University President Christopher Eisgruber '83 spoke about the University’s current standing of diversity at a lecture during "Coming Back," a conference hosted by the University to reconnect black alumni.
More than 900 undergraduate and graduate alumni and guests registered for the third Coming Back conference this week — a record turnout according to Eisgruber.
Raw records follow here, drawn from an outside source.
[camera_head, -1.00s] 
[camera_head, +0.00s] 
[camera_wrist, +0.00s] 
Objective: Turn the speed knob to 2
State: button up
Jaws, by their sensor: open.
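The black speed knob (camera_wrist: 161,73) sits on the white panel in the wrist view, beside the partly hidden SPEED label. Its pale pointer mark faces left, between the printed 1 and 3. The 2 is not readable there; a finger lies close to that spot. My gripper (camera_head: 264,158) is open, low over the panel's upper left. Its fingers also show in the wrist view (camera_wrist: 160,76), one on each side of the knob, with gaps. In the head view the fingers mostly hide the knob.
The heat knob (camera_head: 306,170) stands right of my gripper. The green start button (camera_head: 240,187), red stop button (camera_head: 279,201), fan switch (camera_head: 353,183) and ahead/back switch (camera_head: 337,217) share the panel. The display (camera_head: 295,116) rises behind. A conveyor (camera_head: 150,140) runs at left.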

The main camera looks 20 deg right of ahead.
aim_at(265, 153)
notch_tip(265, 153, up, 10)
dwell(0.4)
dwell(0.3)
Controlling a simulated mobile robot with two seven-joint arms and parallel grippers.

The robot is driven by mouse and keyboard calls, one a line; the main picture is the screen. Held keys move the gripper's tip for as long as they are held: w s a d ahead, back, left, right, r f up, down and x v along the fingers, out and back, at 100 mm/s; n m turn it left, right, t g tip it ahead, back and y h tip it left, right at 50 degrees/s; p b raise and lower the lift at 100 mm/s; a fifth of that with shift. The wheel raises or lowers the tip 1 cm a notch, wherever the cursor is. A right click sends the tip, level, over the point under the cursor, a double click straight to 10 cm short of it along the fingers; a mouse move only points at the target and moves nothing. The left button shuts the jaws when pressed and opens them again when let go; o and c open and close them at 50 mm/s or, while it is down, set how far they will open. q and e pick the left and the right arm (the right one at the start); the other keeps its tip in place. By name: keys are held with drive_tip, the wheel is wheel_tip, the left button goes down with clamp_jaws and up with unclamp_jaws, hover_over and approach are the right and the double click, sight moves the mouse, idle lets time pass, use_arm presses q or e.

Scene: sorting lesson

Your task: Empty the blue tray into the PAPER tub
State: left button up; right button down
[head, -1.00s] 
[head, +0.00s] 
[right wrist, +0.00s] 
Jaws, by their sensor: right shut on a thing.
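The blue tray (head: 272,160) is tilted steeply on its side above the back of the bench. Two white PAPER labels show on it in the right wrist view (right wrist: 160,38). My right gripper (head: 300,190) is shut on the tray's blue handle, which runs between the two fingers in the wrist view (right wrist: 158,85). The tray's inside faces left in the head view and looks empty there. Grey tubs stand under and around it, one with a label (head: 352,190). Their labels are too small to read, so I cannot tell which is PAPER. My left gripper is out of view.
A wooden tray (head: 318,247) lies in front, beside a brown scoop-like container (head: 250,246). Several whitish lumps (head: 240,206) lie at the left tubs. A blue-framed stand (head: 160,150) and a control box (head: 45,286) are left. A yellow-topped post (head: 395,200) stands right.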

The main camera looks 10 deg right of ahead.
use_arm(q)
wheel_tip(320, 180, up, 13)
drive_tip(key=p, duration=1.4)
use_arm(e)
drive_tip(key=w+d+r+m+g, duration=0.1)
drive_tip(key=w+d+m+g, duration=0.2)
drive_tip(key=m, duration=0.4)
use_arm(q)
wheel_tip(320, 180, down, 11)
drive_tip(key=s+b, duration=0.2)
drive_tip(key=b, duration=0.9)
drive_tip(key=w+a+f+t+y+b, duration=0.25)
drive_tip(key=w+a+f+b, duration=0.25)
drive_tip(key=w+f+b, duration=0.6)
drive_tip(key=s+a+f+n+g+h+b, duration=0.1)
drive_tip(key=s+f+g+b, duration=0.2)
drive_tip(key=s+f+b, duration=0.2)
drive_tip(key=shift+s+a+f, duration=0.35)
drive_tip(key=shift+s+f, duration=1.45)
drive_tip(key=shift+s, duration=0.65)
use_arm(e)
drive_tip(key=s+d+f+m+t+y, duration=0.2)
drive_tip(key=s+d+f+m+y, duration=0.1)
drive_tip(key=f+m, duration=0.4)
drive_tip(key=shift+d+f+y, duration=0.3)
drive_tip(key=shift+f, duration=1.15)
The conference includes more than 50 events that include lectures, panel discussions and receptions.
Eisgruber began his lecture by listing various appointments to illustrate the University's leadership diversity, including Valerie Smith as the first African-American Dean of the College at Princeton, Cecilia Rouse as the first African-American Dean of the Wilson School and Keith Wailoo as the first African-Amerian Vice Dean of the Wilson School.
Eisgruber also noted the appointments of people from other cultures, such as David Lee GS '99 as Provost of the University, Sanjeev Kulkarni as Dean of the Graduate School and Ramona Romero as the general counsel to the list to showcase the diversity of Princeton’s leadership.
“I am proud that the University's leadership today is more diverse and more multicultural than ever,” he said.
Eisgruber went on to explain the steps the University has taken to increase the diversity, especially since the release of the Trustee Ad Hoc Committee on Diversity's report in 2013, which issued a framework for increasing the University’s diversity in its faculty, graduate student body and senior administration.
Endorsed by the Board of Trustees, the report encourages every academic and administrative department to come forward with department-specific plans to pursue diversity-related goals.
“Implementing the report is a major priority for me and for every member of my administration,” Eisgruber said, adding that the implementation of the framework in this report would be one of his main focuses over the next few years.
Eisgruber highlighted the diversity in the undergraduate student body by pointing to the Class of 2018, which consists of 43 percent racial and ethnic minorities — the highest percentage ever, he said. While he considered this to be an achievement, he noted that a lot of work is still to be done to increase the socioeconomic diversity of the undergraduate student body.
The percentage of socioeconomic diversity of Princeton students is measured by the number of students that qualify for Pell grants, he said. While this number has grown from 6 percent in 2001 to slightly over 18 percent this year, Eisgruber said that he believes that a lot of work is yet to be done.
Referencing the recent White House Summit that he attended on Socioeconomic Diversity in Higher Education hosted by U.S. President Barack Obama and Michelle Obama ’85, Eisgruber identified three focal points to increase the representation of lesser-advantaged socioeconomic groups in the student body, including financial aid, a support environment for every student who arrives at Princeton and outreach and recruitment strategies.
He added that 60 percent of University undergraduate students are currently on financial aid and that the average scholarship granted roughly equals the price of tuition. Furthermore, 75 percent of students graduate with no student debt while the remaining 25 percent graduated with an average of $5,500 in debt.
Eisgruber said that the most work needs to be done in the outreach and recruitment section. He spoke of Princeton’s partnership with Leadership Enterprise for a Diverse America to recruit promising high school seniors from lesser-advantaged socioeconomic backgrounds.
He added that the University takes the highest number of students out of LEDA.
“On the one hand, I am proud of where this University has been going over the last series of decades and over the last five years since the last conference," Eisgruber said. "But I know — and I know that all of you know — that we have a lot of work left to do.”
The event, entitled "A Conversation with President Christopher L. Eisgruber ’83" took place in Alexander Hall at 8:45 a.m. on Friday.